*Aim*: Reproduce every line of the listing as written, apart from the pictures.

*Data segment*:

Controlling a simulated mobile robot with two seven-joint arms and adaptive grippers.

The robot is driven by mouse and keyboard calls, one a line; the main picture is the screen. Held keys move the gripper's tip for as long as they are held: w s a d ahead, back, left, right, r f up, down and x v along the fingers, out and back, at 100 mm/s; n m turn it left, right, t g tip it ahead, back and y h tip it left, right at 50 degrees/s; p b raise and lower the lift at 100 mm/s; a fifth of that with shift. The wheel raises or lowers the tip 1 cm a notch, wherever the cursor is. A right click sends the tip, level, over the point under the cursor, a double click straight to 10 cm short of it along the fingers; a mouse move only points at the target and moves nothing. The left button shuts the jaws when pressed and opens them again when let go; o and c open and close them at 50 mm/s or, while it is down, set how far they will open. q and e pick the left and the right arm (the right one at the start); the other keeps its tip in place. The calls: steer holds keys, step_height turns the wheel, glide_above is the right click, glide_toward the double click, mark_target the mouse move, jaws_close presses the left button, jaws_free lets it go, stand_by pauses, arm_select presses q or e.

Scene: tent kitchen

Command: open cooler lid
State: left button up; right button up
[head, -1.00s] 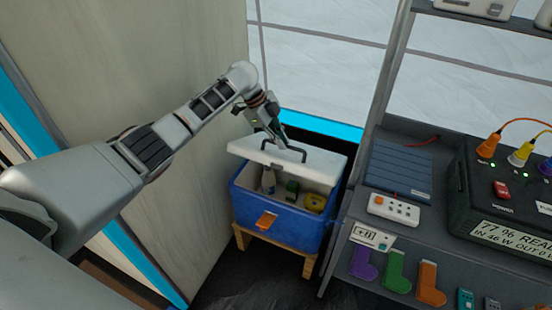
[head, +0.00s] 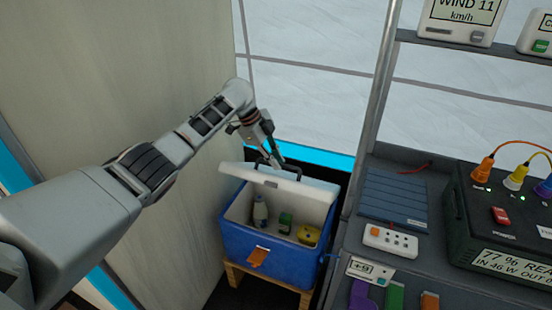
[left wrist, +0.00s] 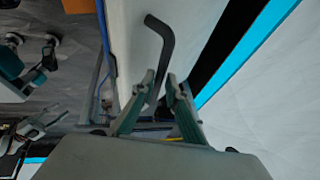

*Result of the exercise*:
Controlling a simulated mobile robot with two seven-joint arms and adaptive grippers.

The robot is driven by mouse and keyboard calls, one a line; the main picture is the screen. Held keys move the gripper's tip for as long as they are held: w s a d ahead, back, left, right, r f up, down and x v along the fingers, out and back, at 100 mm/s; n m turn it left, right, t g tip it ahead, back and y h tip it left, right at 50 degrees/s; p b raise and lower the lift at 100 mm/s; a fifth of that with shift. The wheel raises or lowers the tip 1 cm a notch, wherever the cursor is. A right click sends the tip, level, over the point under the cursor, a double click straight to 10 cm short of it along the fingers; a mouse move only points at the target and moves nothing. The left button shuts the jaws when pressed and opens them again when let go; o and c open and close them at 50 mm/s or, while it is down, set how far they will open. q and e pick the left and the right arm (the right one at the start); the other keeps its tip in place. The calls: steer holds keys, step_height turns the wheel, glide_above is the right click, glide_toward the double click, mark_target the mouse move, jaws_close presses the left button, jaws_free lets it go, stand_by pauses, arm_select presses q or e.

Scene: tent kitchen

Command: open cooler lid
State: left button up; right button up
[head, -1.00s] 
[head, +0.00s] 
[left wrist, +0.00s] 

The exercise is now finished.